Frequent Dream of Italy contributor Toni Lydecker (we just love her piece on Christmas Eve in Sicily) has a delicious new cookbook out, Piatto Unico: When One Course Makes a Real Italian Meal. “As you have no doubt heard and observed, a real Italian meal consists of several courses. Except when it doesn’t,” Toni says. Based on this idea, Toni’s cookbook celebrates the one-course Italian meal.
As she acknowledges, leisurely multi-course meals are indeed the norm in Italy. At the same time, the concept of a piatto unico is well established and growing in popularity. Italians are eating this way more often at home and restaurants are finding ways to accommodate customers who choose to eat just one course, whether regularly or only occasionally. We asked Toni to share one of her favorite recipes from Piatto Unico:
Buckwheat-Corn Polenta with Fontina (Polenta Taragna con Fontina)
Visiting the Piedmont one fall, we decided to stay overnight in Cuneo and quickly discovered that a festival celebrating the fat chestnuts called marrone was in full swing. Shirtless, sweating men in the center of town were roasting chestnuts, while others stirred polenta taragna in vast cast iron cauldrons–all of this taking place over open fires. I decided to buy a bowlful of polenta–just one, because we had dinner plans–and the three of us stood in the street, dipping our spoons into the steaming, utterly delicious porridge, laced with melting chunks of local toma cheese.
Later that night, following a less than memorable dinner, I regretted that I hadn’t eaten my fill of that remarkable polenta. Making it at home doesn’t quite replicate that experience, but when stone-ground meal is used, it comes close.
Makes 4 to 6 servings
Prep: 5 minutes
Cook: 25 to 30 minutes
2 cups buckwheat-corn polenta (see Note) or coarse cornmeal, preferably stone-ground
Sea salt or kosher salt
Freshly ground black pepper (optional)
4 ounces fontina cheese (preferably from Valle d’Aosta), cut into small cubes (see Note)
1. Combine the polenta with 6 1/2 cups water and 1 teaspoon salt in a large, heavy-bottom saucepan. Over medium heat, bring to a boil, stirring once or twice.

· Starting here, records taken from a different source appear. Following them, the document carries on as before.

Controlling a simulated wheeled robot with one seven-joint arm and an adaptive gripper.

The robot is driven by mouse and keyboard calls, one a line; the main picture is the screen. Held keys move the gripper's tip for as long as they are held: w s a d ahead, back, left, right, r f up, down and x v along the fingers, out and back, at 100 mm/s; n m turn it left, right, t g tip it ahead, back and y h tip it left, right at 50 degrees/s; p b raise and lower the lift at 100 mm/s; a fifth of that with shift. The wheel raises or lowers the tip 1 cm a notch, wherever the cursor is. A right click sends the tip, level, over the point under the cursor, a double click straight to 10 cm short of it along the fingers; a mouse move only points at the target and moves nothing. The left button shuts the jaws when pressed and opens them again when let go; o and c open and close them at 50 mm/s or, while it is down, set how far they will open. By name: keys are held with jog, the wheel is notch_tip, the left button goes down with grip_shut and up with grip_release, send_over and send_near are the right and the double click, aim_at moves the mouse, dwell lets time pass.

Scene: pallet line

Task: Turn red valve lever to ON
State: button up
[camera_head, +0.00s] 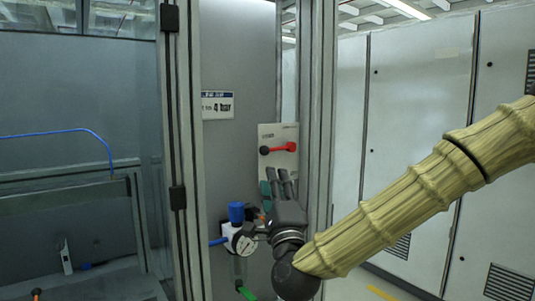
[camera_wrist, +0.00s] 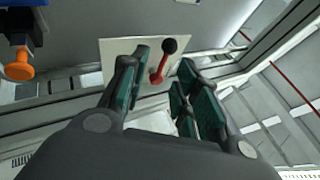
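The red valve lever (camera_head: 280,148) is on a pale plate (camera_head: 287,132) fixed to the grey panel. It lies nearly level in the head view, with a black knob at its left end. It also shows in the wrist view (camera_wrist: 160,66), between my fingers in the picture. My gripper (camera_head: 281,180) is just below the lever in the head view, fingers pointing up. The wrist view shows my gripper (camera_wrist: 162,85) open, with a gap between the green-padded fingers and nothing held. The lever appears beyond the fingertips; contact is not visible. The plate's markings are too small to read.
A pressure gauge (camera_head: 243,245) with a blue knob (camera_head: 236,212) is left of my gripper. A sign (camera_head: 217,105) is on the panel above left. Upright frame posts (camera_head: 318,130) flank the panel. Grey cabinets (camera_head: 415,90) stand at the right.

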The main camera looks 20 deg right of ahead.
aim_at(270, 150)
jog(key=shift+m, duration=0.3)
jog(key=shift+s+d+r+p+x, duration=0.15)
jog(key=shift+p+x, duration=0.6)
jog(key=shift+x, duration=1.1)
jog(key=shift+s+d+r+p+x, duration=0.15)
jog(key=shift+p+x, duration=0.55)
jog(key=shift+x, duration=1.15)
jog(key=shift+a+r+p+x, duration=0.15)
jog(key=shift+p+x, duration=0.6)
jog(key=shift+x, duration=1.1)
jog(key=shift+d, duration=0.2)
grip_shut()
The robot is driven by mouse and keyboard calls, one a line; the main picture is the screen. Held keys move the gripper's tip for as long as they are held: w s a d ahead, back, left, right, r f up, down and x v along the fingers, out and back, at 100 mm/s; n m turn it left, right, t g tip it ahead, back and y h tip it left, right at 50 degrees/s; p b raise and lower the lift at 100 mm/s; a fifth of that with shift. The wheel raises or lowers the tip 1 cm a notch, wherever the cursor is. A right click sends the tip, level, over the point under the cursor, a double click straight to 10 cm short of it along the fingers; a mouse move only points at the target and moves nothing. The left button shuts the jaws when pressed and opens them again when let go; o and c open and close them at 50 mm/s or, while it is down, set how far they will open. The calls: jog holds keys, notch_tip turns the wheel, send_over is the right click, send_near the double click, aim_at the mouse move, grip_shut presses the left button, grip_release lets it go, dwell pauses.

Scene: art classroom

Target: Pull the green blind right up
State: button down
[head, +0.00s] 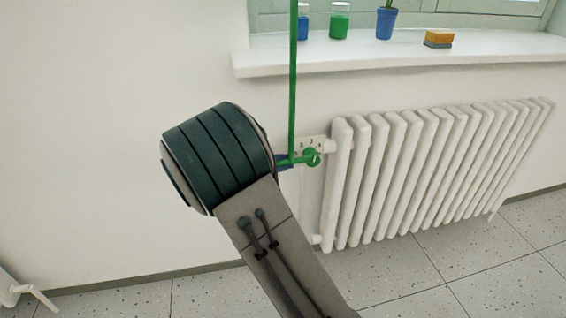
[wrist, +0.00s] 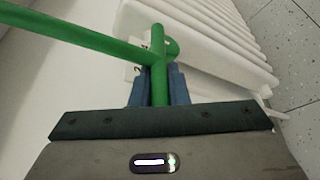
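A green pull rod or cord (head: 292,85) runs down from the top of the head view, past the window sill. The arm hides part of the fingers in the head view. The blind's own cloth is not in view.
A white radiator (head: 430,170) stands against the wall just right of my gripper. The white sill (head: 400,58) above holds two jars (head: 339,22), a blue plant pot (head: 386,22) and a yellow sponge (head: 438,38). The wall to the left is bare.

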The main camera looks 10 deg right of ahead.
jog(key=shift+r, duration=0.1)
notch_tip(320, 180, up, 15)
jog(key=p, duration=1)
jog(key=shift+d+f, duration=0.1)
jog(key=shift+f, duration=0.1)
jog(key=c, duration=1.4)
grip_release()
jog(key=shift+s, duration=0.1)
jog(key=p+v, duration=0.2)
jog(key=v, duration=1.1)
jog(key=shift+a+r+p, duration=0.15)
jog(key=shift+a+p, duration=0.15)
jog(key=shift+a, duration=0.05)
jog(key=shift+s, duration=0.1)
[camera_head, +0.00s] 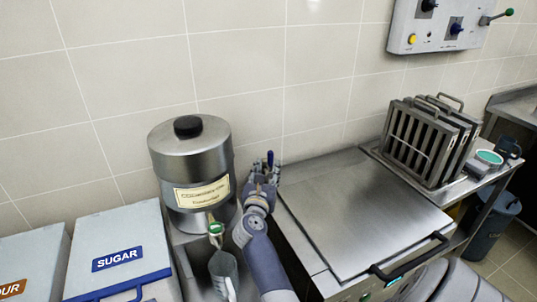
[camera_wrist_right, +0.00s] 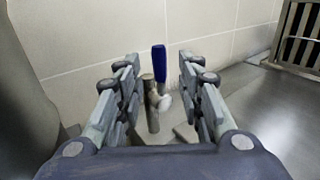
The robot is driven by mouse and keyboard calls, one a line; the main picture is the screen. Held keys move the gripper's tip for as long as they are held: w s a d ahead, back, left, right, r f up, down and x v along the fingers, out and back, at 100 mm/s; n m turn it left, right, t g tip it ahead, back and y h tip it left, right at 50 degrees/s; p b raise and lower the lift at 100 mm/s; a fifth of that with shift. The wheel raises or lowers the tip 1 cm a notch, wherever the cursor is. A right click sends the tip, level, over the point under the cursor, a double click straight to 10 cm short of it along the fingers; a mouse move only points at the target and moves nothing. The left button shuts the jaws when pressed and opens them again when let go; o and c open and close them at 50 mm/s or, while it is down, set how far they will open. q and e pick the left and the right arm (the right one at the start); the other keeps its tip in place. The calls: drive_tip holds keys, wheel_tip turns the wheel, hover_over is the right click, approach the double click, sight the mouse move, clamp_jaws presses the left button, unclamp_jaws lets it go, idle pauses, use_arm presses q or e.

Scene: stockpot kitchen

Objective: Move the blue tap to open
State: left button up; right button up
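The blue tap (camera_head: 270,158) stands between the steel container and the steel-lidded unit, near the wall. Its blue handle (camera_wrist_right: 159,66) points upright in the right wrist view, beside a short metal pipe (camera_wrist_right: 152,104). My right gripper (camera_head: 262,182) is at the tap in the head view. In the right wrist view its two fingers (camera_wrist_right: 160,85) are spread, with the tap showing in the gap between them. I see no clear contact with the handle. The tap's lower part is partly hidden by my gripper. My left gripper is not in view.
A labelled steel container (camera_head: 186,155) with a green-topped spout (camera_head: 216,229) stands left of my right arm, a jug (camera_head: 223,272) below it. The steel lid (camera_head: 350,205) lies to the right, with a basket rack (camera_head: 425,140) behind. A sugar bin (camera_head: 120,255) is at left.

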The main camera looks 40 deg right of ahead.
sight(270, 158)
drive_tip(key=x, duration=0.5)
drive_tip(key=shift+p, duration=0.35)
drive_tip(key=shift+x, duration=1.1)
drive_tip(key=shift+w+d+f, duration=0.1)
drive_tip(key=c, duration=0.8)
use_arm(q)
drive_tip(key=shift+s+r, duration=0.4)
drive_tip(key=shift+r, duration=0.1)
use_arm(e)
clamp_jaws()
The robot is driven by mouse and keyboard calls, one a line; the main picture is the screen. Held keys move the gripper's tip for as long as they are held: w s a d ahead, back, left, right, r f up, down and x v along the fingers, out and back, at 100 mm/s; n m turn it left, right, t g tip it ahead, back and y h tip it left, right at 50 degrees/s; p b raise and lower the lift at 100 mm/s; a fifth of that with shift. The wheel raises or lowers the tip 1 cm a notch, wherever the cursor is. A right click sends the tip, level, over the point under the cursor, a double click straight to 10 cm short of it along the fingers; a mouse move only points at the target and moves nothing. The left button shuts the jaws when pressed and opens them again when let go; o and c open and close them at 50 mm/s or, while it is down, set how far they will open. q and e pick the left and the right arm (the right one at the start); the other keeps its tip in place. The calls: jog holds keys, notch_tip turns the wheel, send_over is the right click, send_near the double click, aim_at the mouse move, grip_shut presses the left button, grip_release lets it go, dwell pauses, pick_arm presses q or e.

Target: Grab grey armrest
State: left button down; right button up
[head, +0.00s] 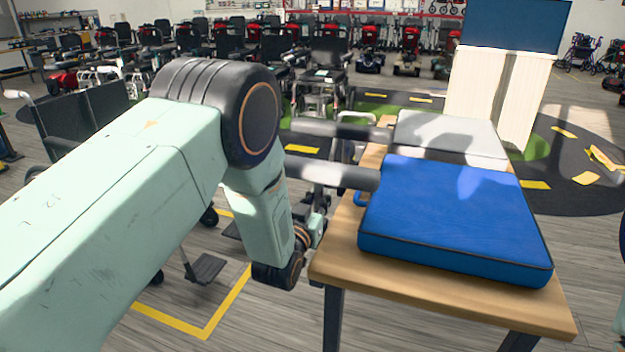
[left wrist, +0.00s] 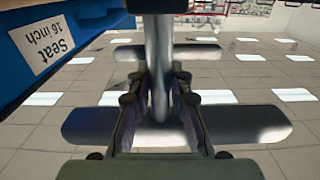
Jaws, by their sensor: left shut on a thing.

2. Adjust the heat to a gentle simmer. Stir often to keep the polenta from sticking, and break up any incipient lumps; start with a whisk and switch to a wooden spoon as the mixture thickens. Cook until the polenta reaches the consistency of runny cooked oatmeal and tastes fully cooked, 15 to 25 minutes, depending on the coarseness of the cornmeal. Taste and stir in additional salt if needed; season to taste with pepper, if using.
4. Just before serving, stir in the cheese. Once it is softened but not melted, dish the polenta into small deep bowls or soup crocks.
Polenta taragna, a blend of coarsely ground cornmeal and buckwheat, is typical of northern Italy. It turns a Dijon mustard color when cooked and has a wonderfully earthy flavor, with a slightly bitter edge from the buckwheat. If you are able to find polenta taragna online or at a market, buy it!
Any good melting cheese with a slightly nutty flavor, such as a young Asiago or Gruyère, will taste good here.
I find this polenta wonderfully comforting on its own, but if you want to pair it with a green vegetable, steam broccoli rabe or broccoli crowns and dress them with olive oil, lemon juice, and hot red pepper flakes.
To make this dish even more substantial, stir in quartered, sautéed white or crimini mushrooms or cooked Italian sausage chunks just before adding the cheese.